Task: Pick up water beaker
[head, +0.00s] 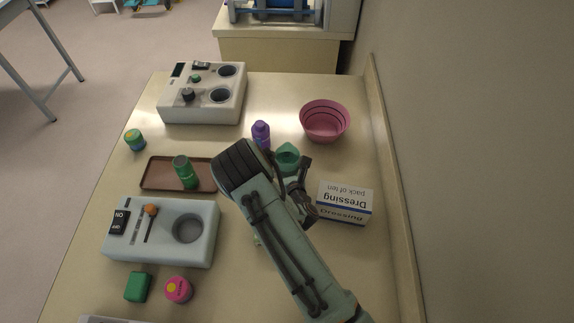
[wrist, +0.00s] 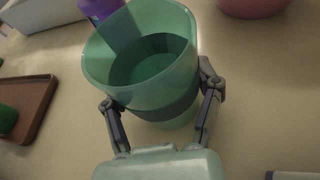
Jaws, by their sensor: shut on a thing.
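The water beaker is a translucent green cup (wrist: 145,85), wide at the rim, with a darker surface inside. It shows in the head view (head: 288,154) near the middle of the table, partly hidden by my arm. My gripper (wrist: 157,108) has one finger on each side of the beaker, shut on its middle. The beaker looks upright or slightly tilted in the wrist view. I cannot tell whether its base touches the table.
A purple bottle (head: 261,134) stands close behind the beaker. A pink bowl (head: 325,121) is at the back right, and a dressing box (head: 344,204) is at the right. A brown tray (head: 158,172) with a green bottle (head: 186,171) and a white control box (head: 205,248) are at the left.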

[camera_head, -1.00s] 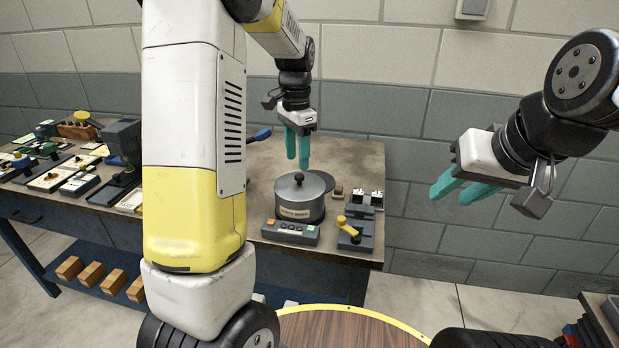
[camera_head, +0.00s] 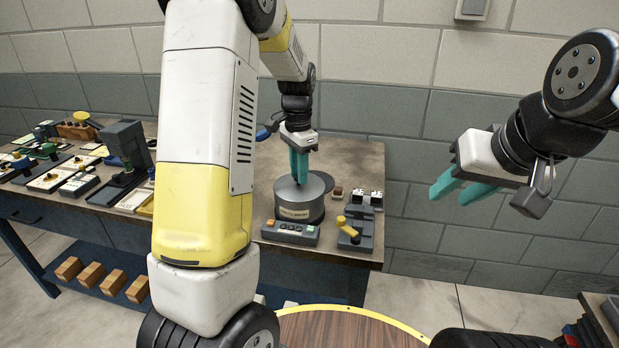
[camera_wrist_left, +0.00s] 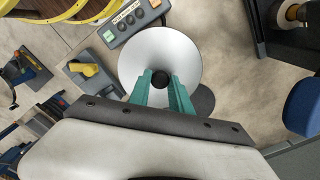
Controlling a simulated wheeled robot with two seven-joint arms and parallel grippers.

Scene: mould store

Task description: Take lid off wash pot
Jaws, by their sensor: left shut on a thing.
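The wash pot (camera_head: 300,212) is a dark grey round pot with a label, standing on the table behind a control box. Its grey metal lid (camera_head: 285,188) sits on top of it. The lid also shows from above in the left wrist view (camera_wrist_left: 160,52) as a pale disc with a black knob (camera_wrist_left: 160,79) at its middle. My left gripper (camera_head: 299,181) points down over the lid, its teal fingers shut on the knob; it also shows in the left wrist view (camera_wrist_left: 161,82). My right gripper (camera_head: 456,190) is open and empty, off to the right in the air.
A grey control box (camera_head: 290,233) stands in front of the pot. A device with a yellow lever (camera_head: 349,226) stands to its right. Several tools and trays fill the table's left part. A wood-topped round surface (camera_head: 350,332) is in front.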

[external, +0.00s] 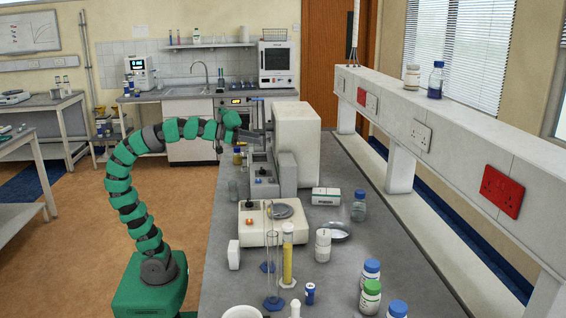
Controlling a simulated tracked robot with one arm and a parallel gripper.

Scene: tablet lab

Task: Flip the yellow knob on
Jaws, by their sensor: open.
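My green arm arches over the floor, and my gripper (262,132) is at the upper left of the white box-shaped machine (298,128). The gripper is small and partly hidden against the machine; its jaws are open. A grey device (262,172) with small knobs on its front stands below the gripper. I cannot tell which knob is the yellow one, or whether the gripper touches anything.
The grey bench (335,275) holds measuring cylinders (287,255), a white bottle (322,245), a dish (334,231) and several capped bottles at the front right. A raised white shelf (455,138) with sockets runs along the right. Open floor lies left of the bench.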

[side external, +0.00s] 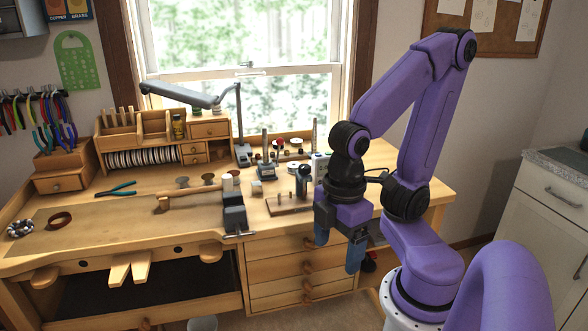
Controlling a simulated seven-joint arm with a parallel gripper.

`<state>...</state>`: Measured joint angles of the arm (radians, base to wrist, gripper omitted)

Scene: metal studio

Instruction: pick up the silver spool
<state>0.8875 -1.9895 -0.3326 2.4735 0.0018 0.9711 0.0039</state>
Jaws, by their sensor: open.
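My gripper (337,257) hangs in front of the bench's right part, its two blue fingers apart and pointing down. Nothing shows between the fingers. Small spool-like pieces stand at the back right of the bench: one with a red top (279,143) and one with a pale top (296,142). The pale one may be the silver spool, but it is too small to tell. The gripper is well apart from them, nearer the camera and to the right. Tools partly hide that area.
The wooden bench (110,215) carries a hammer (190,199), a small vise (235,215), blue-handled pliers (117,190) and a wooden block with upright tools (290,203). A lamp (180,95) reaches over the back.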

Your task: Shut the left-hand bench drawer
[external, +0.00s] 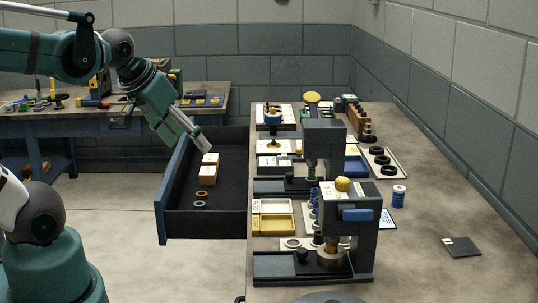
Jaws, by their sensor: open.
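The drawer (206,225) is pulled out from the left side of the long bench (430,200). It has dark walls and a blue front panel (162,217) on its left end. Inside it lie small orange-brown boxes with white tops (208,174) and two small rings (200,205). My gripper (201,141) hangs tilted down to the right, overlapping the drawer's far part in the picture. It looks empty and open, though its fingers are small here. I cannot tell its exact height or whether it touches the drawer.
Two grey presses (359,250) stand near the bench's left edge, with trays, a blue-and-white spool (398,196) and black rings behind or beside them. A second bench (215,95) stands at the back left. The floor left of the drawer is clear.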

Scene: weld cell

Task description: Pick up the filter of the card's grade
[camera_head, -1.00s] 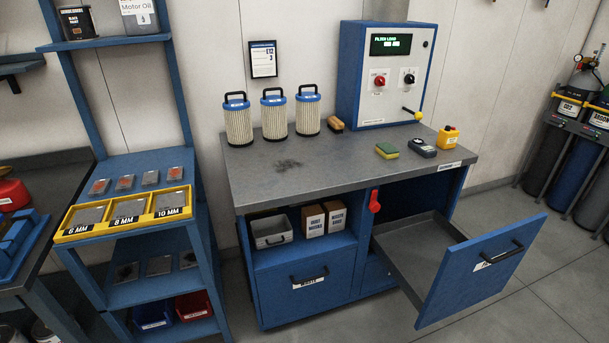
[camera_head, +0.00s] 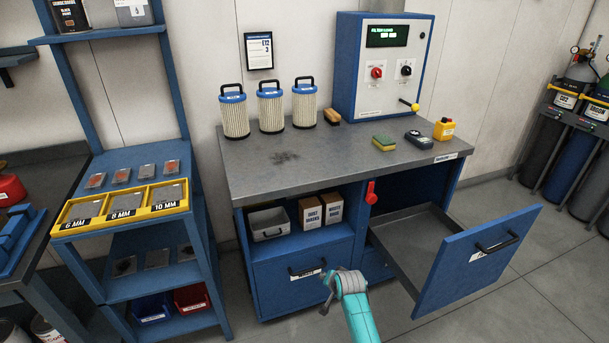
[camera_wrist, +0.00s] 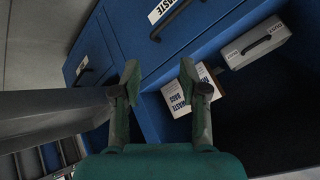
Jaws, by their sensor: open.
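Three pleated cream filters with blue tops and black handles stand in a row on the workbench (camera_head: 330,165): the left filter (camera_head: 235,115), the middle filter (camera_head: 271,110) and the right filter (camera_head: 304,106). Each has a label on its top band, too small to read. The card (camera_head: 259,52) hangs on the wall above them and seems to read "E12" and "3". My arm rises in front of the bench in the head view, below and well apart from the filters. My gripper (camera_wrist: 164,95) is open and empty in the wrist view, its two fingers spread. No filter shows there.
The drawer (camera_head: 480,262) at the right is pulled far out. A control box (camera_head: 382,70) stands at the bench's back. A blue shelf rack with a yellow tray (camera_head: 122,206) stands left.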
==
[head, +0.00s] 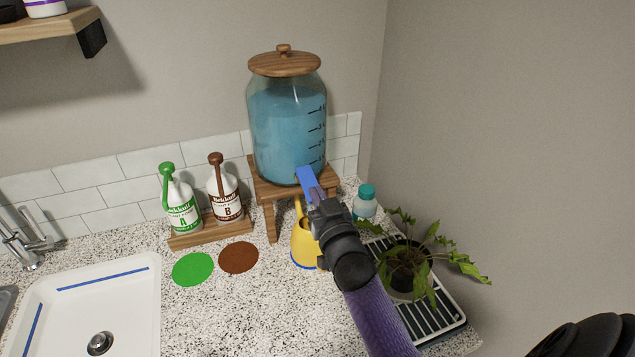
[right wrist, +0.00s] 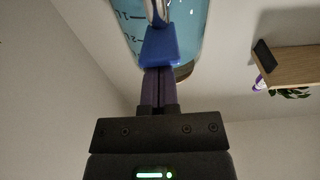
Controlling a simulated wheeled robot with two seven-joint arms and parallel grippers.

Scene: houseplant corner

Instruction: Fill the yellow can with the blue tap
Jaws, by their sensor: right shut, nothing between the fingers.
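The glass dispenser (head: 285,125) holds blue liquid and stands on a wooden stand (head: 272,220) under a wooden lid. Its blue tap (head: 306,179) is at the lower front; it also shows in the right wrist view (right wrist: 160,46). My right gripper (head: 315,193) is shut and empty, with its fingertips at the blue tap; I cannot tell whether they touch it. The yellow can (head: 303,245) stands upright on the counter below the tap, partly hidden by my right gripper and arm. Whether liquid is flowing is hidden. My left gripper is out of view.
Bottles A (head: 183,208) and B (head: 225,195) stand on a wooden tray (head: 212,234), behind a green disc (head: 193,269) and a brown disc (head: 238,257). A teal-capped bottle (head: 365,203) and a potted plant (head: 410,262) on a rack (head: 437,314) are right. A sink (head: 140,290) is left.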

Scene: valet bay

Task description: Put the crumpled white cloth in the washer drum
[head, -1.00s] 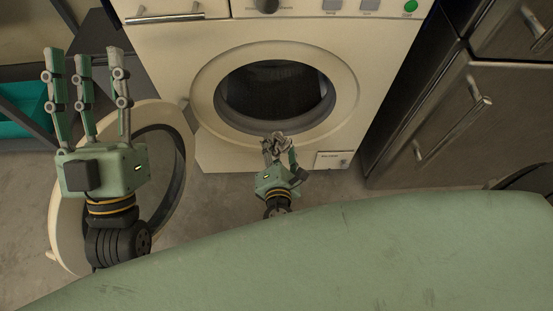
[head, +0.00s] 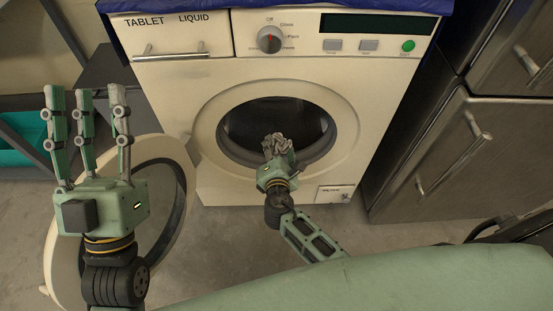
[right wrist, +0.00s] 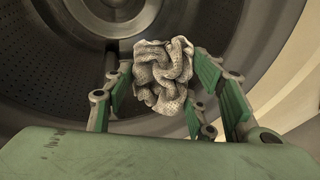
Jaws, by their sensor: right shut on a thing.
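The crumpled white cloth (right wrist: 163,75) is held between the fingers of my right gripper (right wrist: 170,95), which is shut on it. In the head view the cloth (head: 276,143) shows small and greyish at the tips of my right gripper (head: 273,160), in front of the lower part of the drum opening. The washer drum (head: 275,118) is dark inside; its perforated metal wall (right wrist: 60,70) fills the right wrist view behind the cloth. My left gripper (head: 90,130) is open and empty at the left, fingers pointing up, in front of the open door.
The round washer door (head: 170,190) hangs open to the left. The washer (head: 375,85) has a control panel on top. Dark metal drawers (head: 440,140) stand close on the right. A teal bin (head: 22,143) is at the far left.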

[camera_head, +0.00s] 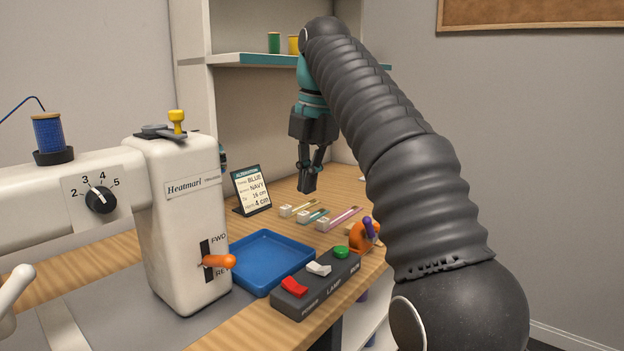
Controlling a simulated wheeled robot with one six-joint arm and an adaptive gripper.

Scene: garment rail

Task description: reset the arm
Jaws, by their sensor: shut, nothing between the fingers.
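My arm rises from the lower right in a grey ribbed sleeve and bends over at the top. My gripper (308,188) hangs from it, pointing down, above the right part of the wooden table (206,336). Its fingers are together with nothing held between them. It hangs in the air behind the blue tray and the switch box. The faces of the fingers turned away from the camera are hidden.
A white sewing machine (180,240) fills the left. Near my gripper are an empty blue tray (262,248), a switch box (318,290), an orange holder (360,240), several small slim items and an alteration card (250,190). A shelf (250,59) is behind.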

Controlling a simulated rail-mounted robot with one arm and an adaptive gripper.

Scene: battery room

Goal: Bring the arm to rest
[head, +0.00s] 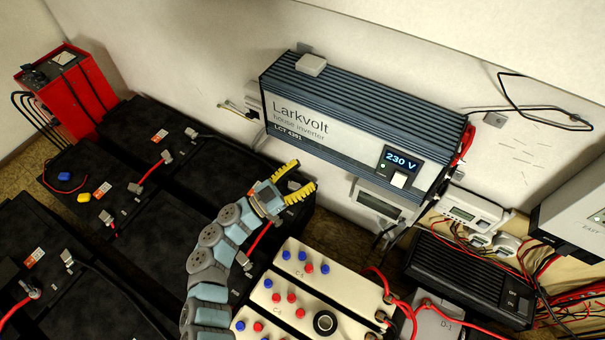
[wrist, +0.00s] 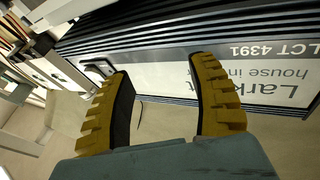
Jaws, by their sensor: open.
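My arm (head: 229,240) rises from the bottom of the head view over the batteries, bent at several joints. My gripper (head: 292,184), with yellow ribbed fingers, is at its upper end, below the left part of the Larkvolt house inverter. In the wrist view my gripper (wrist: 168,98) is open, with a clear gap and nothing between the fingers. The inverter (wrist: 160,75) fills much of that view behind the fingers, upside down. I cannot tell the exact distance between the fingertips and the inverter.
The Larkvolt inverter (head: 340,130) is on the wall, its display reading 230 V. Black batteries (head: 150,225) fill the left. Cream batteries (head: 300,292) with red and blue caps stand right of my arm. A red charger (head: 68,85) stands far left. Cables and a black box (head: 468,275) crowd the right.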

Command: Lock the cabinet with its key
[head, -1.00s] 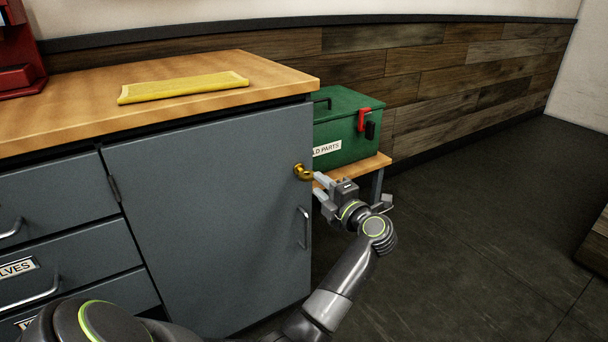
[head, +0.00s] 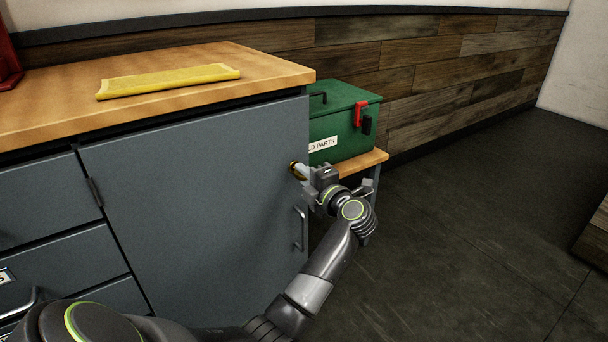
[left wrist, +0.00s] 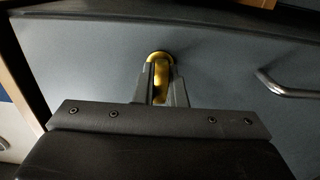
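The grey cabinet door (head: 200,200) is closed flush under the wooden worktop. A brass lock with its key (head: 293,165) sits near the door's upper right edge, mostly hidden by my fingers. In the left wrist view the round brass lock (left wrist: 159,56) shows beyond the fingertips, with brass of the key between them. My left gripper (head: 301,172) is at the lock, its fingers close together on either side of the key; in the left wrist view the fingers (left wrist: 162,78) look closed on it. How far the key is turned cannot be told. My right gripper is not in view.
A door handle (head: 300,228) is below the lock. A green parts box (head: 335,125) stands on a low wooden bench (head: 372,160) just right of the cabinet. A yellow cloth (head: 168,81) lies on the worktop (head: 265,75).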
---
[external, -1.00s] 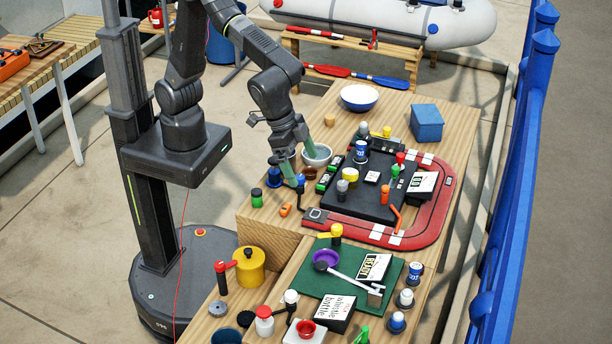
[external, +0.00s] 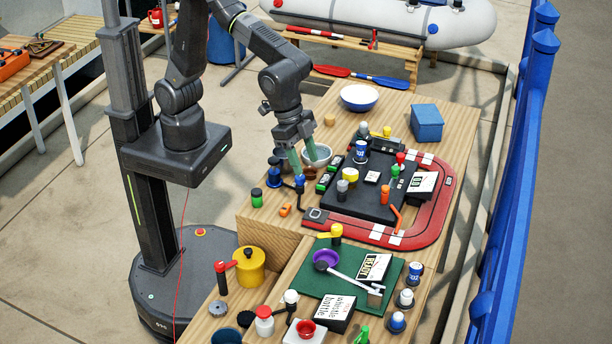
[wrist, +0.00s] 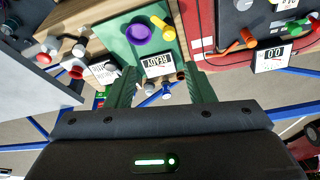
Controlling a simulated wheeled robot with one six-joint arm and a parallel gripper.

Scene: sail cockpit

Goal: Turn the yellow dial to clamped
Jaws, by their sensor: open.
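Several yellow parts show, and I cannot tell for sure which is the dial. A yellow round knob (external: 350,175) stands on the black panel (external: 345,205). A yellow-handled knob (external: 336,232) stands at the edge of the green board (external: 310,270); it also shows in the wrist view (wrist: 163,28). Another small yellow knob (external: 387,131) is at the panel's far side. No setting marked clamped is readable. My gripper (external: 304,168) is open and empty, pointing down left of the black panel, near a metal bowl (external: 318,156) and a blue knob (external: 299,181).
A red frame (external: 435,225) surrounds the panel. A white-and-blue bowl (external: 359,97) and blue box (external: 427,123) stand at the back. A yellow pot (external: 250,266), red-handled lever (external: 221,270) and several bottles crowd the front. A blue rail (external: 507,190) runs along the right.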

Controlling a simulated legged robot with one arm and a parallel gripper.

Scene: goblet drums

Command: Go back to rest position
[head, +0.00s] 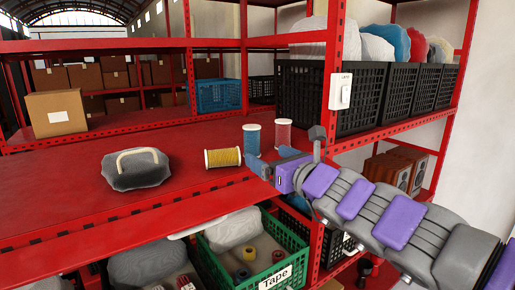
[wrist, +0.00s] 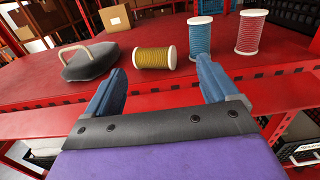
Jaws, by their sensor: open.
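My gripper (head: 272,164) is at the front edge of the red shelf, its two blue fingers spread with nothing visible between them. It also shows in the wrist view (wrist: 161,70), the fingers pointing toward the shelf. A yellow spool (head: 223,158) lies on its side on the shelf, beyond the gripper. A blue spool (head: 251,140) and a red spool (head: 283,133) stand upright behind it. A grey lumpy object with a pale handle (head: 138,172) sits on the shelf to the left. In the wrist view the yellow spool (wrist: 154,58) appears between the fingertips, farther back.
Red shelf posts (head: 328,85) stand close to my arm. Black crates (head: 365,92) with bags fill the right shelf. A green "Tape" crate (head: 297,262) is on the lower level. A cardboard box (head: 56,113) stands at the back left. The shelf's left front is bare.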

*Short exercise*:
Check every line in the material above for the string "description", then give only the number of lines that have it.

*Task response*:
4